→ **EXERCISE TASK**: Return every record verbatim.

→ **ENTRIES SUPPLIED**:
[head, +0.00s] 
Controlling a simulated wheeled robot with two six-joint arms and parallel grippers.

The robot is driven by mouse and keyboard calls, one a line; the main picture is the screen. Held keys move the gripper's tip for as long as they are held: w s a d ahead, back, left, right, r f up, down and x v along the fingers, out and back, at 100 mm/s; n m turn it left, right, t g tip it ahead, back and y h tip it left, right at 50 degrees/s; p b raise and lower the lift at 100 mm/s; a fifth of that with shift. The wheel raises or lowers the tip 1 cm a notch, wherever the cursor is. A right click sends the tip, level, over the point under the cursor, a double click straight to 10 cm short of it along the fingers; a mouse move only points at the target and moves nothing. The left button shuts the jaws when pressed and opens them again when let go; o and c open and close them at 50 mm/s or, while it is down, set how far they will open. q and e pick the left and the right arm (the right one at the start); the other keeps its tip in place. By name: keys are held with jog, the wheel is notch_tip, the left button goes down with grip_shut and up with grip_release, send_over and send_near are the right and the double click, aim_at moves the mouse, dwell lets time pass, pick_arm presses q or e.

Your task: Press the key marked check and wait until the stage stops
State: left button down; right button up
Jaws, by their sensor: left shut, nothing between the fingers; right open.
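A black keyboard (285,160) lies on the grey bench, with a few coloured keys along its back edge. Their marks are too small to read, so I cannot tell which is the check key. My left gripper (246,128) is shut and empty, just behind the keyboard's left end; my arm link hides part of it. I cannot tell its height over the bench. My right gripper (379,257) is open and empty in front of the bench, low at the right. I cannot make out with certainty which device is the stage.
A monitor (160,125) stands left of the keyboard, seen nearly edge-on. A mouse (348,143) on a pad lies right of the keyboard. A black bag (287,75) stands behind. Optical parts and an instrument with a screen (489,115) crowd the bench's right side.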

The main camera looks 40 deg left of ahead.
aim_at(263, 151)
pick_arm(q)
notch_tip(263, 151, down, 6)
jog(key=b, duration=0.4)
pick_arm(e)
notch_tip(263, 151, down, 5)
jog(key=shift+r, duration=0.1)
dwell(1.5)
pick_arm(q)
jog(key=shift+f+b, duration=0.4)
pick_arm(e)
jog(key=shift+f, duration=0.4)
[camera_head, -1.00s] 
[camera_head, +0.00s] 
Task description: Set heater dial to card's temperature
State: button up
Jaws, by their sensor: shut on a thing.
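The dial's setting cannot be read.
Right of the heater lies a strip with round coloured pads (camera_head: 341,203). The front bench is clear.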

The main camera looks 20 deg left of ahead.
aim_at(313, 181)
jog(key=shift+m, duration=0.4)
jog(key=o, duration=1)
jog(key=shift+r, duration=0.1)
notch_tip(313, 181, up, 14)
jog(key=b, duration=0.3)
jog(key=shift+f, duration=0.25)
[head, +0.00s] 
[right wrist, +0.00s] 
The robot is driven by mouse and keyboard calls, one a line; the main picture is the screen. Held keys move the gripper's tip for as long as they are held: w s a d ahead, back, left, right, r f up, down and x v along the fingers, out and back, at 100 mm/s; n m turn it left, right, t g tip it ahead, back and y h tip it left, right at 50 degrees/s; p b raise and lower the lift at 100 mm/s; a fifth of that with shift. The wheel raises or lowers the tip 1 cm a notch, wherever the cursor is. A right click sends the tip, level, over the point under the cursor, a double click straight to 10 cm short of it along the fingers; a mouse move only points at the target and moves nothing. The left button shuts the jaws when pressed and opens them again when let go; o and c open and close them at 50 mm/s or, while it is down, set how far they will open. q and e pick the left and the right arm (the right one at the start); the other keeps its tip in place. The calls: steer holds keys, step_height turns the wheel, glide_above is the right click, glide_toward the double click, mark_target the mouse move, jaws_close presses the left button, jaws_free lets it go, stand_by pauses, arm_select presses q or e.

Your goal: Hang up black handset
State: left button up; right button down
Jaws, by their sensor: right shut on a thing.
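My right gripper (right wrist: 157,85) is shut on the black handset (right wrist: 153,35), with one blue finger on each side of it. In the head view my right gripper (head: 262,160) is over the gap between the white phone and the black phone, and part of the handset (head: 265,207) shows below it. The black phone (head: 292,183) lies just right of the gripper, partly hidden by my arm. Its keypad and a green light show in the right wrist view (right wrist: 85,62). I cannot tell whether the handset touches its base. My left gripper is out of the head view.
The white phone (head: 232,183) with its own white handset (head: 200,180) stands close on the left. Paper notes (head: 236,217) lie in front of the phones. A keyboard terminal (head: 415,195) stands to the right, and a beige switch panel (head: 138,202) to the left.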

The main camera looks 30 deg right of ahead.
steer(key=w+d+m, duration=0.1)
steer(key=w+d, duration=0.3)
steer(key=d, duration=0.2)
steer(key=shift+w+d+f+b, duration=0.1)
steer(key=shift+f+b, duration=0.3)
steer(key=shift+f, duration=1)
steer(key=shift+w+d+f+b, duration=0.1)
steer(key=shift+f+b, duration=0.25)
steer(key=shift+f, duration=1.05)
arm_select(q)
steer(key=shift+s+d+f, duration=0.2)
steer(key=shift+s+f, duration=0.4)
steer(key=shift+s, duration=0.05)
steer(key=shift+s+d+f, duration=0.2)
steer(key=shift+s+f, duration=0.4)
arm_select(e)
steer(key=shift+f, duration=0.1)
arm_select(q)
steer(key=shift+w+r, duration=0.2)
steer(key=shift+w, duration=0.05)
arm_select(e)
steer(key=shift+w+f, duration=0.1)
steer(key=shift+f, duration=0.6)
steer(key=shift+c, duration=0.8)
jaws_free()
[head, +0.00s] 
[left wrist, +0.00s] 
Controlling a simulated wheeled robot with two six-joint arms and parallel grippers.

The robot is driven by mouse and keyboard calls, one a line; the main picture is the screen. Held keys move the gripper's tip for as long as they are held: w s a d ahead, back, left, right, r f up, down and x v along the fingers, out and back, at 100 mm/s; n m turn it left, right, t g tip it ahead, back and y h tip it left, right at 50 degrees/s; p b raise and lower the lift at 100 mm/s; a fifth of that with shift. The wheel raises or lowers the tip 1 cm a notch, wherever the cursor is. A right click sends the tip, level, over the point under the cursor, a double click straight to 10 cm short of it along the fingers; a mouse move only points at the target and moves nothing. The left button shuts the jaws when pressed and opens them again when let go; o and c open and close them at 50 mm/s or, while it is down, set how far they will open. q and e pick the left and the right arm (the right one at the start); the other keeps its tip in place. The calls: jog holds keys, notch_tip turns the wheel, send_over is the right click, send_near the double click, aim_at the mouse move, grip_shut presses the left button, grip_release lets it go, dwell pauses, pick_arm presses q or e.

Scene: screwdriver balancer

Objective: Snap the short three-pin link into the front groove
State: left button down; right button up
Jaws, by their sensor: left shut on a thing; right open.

→ **SOLUTION**:
[head, +0.00s] 
Controlling a simulated wheeled robot with two six-joint arms and parallel grippers.

The robot is driven by mouse and keyboard calls, one a line; the main picture is the screen. Held keys move the gripper's tip for as long as they are held: w s a d ahead, back, left, right, r f up, down and x v along the fingers, out and back, at 100 mm/s; n m turn it left, right, t g tip it ahead, back and y h tip it left, right at 50 degrees/s; p b raise and lower the lift at 100 mm/s; a fifth of that with shift. The wheel raises or lowers the tip 1 cm a notch, wherever the cursor is. A right click sends the tip, level, over the point under the cursor, a double click straight to 10 cm short of it along the fingers; a mouse move only points at the target and moves nothing. The left button shuts the jaws when pressed and opens them again when let go; o and c open and close them at 50 mm/s or, while it is down, set how far they will open. q and e pick the left and the right arm (the right one at the start); the other keeps its tip in place. By name: keys are held with jog, the wheel is notch_tip, the left button goes down with grip_shut and up with grip_release, send_over and send_near are the right and the double click, aim_at moves the mouse, dwell lets time pass, pick_arm presses q or e.

Your task: Press the key marked check and wait until the stage stops
State: left button down; right button up
Jaws, by their sensor: left shut, nothing between the fingers; right open.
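A black keyboard (285,160) lies on the grey bench, with a few coloured keys along its back edge. Their marks are too small to read, so I cannot tell which is the check key. My left gripper (246,128) is shut and empty, just behind the keyboard's left end; my arm link hides part of it. I cannot tell its height over the bench. My right gripper (379,257) is open and empty in front of the bench, low at the right. I cannot make out with certainty which device is the stage.
A monitor (160,125) stands left of the keyboard, seen nearly edge-on. A mouse (348,143) on a pad lies right of the keyboard. A black bag (287,75) stands behind. Optical parts and an instrument with a screen (489,115) crowd the bench's right side.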

The main camera looks 40 deg left of ahead.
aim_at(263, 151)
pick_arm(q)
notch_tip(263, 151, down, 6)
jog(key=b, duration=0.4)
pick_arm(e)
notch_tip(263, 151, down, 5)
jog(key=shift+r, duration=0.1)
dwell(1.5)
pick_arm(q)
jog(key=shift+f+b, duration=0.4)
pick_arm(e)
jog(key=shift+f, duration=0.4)
[camera_head, -1.00s] 
[camera_head, +0.00s] 
Task description: Set heater dial to card's temperature
State: button up
Jaws, by their sensor: shut on a thing.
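The dial's setting cannot be read.
Right of the heater lies a strip with round coloured pads (camera_head: 341,203). The front bench is clear.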

The main camera looks 20 deg left of ahead.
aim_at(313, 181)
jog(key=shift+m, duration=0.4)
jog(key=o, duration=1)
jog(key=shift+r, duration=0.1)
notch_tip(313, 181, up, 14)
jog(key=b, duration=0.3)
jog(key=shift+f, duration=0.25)
[head, +0.00s] 
[right wrist, +0.00s] 
The robot is driven by mouse and keyboard calls, one a line; the main picture is the screen. Held keys move the gripper's tip for as long as they are held: w s a d ahead, back, left, right, r f up, down and x v along the fingers, out and back, at 100 mm/s; n m turn it left, right, t g tip it ahead, back and y h tip it left, right at 50 degrees/s; p b raise and lower the lift at 100 mm/s; a fifth of that with shift. The wheel raises or lowers the tip 1 cm a notch, wherever the cursor is. A right click sends the tip, level, over the point under the cursor, a double click straight to 10 cm short of it along the fingers; a mouse move only points at the target and moves nothing. The left button shuts the jaws when pressed and opens them again when let go; o and c open and close them at 50 mm/s or, while it is down, set how far they will open. q and e pick the left and the right arm (the right one at the start); the other keeps its tip in place. The calls: steer holds keys, step_height turns the wheel, glide_above is the right click, glide_toward the double click, mark_target the mouse move, jaws_close presses the left button, jaws_free lets it go, stand_by pauses, arm_select presses q or e.

Your goal: Hang up black handset
State: left button up; right button down
Jaws, by their sensor: right shut on a thing.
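My right gripper (right wrist: 157,85) is shut on the black handset (right wrist: 153,35), with one blue finger on each side of it. In the head view my right gripper (head: 262,160) is over the gap between the white phone and the black phone, and part of the handset (head: 265,207) shows below it. The black phone (head: 292,183) lies just right of the gripper, partly hidden by my arm. Its keypad and a green light show in the right wrist view (right wrist: 85,62). I cannot tell whether the handset touches its base. My left gripper is out of the head view.
The white phone (head: 232,183) with its own white handset (head: 200,180) stands close on the left. Paper notes (head: 236,217) lie in front of the phones. A keyboard terminal (head: 415,195) stands to the right, and a beige switch panel (head: 138,202) to the left.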

The main camera looks 30 deg right of ahead.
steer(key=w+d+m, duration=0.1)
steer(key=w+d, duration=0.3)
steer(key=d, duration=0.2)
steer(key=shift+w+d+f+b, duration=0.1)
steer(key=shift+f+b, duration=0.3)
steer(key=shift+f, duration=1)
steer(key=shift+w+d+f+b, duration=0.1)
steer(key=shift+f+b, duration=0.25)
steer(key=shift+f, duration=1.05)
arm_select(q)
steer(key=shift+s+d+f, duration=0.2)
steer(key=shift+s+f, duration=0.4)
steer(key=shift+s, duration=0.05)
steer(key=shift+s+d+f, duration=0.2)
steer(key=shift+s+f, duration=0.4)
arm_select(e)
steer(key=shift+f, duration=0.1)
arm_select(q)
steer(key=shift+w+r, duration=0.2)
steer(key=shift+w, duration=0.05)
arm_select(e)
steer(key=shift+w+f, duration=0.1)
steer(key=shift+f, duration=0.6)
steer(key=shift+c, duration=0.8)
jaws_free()
[head, +0.00s] 
[left wrist, +0.00s] 
Controlling a simulated wheeled robot with two six-joint arms and parallel grippers.

The robot is driven by mouse and keyboard calls, one a line; the main picture is the screen. Held keys move the gripper's tip for as long as they are held: w s a d ahead, back, left, right, r f up, down and x v along the fingers, out and back, at 100 mm/s; n m turn it left, right, t g tip it ahead, back and y h tip it left, right at 50 degrees/s; p b raise and lower the lift at 100 mm/s; a fifth of that with shift. The wheel raises or lowers the tip 1 cm a notch, wherever the cursor is. A right click sends the tip, level, over the point under the cursor, a double click straight to 10 cm short of it along the fingers; a mouse move only points at the target and moves nothing. The left button shuts the jaws when pressed and opens them again when let go; o and c open and close them at 50 mm/s or, while it is down, set how far they will open. q and e pick the left and the right arm (the right one at the start); the other keeps its tip in place. The calls: jog holds keys, notch_tip turns the wheel, send_over is the right click, send_near the double click, aim_at the mouse move, grip_shut presses the left button, grip_release lets it go, dwell pauses, pick_arm presses q or e.

Scene: screwdriver balancer

Objective: Snap the short three-pin link into the front groove
State: left button down; right button up
Jaws, by their sensor: left shut on a thing; right open.

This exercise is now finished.